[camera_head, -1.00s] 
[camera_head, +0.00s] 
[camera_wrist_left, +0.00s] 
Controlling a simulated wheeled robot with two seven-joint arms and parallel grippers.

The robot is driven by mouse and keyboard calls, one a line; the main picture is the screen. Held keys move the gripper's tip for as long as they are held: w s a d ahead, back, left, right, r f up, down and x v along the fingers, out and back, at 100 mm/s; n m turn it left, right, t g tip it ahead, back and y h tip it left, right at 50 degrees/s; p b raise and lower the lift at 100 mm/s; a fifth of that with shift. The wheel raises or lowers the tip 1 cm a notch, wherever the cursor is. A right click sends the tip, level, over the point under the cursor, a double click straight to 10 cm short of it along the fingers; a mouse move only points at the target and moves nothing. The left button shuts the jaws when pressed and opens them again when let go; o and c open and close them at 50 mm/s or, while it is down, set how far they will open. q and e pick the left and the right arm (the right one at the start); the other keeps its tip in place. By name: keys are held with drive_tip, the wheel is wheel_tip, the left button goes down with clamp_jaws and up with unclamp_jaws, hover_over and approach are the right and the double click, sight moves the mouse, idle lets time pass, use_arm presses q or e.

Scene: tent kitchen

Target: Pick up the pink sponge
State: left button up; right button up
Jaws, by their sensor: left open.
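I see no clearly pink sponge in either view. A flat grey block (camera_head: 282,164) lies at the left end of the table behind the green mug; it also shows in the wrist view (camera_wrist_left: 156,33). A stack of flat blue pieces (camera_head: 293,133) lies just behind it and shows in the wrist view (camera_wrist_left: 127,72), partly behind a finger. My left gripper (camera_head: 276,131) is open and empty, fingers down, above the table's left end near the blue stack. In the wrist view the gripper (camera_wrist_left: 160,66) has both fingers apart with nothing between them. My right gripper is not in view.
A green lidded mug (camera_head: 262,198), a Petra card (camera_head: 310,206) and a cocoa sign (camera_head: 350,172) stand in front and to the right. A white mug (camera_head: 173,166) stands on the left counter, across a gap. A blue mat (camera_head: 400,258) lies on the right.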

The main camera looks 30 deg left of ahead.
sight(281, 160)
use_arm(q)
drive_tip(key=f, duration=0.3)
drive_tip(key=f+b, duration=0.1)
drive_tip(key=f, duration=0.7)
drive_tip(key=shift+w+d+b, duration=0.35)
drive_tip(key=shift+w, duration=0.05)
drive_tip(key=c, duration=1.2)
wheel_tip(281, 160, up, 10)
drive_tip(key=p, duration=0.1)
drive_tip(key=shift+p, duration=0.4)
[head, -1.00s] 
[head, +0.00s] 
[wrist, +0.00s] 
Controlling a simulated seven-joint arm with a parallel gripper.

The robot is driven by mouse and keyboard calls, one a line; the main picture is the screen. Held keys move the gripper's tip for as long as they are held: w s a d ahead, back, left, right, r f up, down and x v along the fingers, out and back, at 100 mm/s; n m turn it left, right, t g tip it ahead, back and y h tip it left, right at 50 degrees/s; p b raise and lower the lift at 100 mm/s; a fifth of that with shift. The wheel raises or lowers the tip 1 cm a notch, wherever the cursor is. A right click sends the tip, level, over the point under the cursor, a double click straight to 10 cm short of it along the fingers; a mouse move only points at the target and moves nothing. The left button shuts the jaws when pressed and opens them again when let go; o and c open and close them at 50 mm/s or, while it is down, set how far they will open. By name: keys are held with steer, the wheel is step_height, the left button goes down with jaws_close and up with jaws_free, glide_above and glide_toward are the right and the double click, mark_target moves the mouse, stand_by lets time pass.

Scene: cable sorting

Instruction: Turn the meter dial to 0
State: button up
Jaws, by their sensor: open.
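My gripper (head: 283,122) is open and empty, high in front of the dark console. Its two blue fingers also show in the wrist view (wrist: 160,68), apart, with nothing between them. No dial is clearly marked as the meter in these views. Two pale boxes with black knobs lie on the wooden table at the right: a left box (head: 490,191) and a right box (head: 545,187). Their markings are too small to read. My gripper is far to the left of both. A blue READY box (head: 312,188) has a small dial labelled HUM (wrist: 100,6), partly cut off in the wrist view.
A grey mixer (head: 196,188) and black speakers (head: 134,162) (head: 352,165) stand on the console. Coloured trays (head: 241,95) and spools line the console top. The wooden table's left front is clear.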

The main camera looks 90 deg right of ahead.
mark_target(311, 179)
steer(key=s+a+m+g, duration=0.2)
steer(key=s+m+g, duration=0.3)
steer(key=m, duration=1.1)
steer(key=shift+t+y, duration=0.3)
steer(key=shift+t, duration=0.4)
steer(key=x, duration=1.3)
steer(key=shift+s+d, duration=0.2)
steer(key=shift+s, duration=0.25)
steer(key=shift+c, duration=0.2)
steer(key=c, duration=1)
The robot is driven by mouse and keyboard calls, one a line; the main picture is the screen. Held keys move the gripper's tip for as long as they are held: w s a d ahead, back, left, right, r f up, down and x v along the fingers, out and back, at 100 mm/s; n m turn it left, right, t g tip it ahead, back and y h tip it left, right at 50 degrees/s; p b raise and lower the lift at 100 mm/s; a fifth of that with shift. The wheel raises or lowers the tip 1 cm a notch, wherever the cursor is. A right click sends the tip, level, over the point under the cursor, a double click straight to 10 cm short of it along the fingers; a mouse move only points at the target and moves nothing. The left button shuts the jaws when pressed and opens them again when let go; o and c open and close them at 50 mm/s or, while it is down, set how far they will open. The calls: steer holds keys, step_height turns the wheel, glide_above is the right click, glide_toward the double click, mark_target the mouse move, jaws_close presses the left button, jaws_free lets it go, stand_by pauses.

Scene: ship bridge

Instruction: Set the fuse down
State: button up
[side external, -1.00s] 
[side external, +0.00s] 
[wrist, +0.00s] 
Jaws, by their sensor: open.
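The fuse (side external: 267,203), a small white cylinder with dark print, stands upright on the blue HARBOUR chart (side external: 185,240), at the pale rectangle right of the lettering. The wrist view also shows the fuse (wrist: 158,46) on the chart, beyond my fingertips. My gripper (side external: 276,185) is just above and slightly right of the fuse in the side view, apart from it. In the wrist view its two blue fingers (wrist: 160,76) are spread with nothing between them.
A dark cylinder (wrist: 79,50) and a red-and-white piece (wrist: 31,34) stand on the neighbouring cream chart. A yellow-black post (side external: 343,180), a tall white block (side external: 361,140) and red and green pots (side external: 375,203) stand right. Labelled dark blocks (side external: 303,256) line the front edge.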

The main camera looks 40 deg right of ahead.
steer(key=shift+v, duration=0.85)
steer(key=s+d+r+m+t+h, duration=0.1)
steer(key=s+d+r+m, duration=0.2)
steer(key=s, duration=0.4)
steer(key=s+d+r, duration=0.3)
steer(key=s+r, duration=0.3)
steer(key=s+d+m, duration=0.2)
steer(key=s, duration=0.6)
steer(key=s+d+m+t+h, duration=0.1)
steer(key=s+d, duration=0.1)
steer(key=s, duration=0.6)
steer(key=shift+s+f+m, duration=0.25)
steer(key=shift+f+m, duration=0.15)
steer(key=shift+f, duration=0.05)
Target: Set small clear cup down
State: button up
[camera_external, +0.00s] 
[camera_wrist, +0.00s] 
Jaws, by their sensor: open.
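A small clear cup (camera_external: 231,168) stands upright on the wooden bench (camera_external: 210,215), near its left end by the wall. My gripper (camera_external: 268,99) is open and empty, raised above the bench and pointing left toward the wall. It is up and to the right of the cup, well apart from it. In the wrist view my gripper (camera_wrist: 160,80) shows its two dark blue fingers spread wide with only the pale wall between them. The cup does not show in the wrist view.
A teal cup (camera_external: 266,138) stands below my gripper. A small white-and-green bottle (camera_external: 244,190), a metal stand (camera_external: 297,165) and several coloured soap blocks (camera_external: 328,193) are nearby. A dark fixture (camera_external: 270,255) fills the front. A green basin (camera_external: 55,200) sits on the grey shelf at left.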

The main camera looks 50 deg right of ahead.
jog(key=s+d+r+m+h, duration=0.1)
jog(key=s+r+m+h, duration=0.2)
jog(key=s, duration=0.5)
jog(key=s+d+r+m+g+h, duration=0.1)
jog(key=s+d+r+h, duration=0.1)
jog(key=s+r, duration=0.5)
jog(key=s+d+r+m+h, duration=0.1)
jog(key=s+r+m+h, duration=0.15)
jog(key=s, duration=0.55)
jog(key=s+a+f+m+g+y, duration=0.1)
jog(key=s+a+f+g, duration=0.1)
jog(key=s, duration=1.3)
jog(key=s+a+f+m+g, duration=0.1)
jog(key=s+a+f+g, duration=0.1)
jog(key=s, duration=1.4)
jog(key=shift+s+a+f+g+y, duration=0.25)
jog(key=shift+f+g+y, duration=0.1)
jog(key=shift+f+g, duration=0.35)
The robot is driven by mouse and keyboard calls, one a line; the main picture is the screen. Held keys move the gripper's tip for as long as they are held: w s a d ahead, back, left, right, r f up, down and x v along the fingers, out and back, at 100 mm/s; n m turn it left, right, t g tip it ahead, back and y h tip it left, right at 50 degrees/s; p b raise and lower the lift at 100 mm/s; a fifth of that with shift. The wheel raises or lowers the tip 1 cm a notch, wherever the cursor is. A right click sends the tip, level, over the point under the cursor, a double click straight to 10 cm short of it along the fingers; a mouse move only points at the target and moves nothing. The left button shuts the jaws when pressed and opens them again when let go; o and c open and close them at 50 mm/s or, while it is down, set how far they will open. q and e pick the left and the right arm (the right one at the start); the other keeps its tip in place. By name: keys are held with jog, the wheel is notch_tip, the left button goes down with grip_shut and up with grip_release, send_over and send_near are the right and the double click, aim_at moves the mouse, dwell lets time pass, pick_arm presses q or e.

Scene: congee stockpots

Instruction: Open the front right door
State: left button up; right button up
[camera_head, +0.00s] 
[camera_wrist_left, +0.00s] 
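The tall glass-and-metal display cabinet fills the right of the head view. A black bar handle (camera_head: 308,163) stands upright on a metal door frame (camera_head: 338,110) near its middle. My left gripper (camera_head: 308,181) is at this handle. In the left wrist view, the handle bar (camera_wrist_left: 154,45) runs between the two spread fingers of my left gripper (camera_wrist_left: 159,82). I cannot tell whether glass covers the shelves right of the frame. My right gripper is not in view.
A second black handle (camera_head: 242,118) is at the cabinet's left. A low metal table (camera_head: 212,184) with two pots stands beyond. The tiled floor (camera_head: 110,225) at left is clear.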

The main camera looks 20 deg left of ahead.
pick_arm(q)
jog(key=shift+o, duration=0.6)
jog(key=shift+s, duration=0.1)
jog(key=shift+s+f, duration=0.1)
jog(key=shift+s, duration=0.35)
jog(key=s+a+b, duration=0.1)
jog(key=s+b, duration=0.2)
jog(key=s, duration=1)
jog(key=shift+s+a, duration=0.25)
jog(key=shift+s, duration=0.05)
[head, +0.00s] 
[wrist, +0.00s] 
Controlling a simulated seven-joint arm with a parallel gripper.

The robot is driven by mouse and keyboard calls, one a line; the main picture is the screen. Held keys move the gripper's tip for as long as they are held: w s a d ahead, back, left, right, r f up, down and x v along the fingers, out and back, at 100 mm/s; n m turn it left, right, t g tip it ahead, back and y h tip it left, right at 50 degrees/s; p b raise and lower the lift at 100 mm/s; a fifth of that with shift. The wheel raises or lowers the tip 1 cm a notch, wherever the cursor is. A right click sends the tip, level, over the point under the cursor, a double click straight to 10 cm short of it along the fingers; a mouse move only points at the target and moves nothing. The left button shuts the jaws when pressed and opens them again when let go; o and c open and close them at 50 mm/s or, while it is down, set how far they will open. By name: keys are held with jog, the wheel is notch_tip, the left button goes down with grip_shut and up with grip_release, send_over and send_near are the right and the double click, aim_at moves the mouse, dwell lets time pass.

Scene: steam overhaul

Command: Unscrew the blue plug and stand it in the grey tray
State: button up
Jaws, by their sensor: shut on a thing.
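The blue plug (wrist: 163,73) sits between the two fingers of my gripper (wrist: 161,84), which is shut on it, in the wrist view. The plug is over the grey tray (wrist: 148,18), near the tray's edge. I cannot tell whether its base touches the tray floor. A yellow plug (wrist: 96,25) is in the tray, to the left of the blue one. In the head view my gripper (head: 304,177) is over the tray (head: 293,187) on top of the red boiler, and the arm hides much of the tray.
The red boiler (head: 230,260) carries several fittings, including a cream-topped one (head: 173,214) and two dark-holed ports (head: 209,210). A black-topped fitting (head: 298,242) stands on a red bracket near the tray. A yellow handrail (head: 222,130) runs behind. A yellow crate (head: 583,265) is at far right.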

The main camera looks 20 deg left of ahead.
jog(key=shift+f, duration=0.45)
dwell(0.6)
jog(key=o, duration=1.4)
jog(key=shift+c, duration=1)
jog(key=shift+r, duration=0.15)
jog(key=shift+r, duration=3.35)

--- Description of the task ---
Look through the data above. Find each line with the string "Instruction" and copy it.

--- Output below ---
Instruction: Turn the meter dial to 0
Instruction: Set the fuse down
Instruction: Open the front right door

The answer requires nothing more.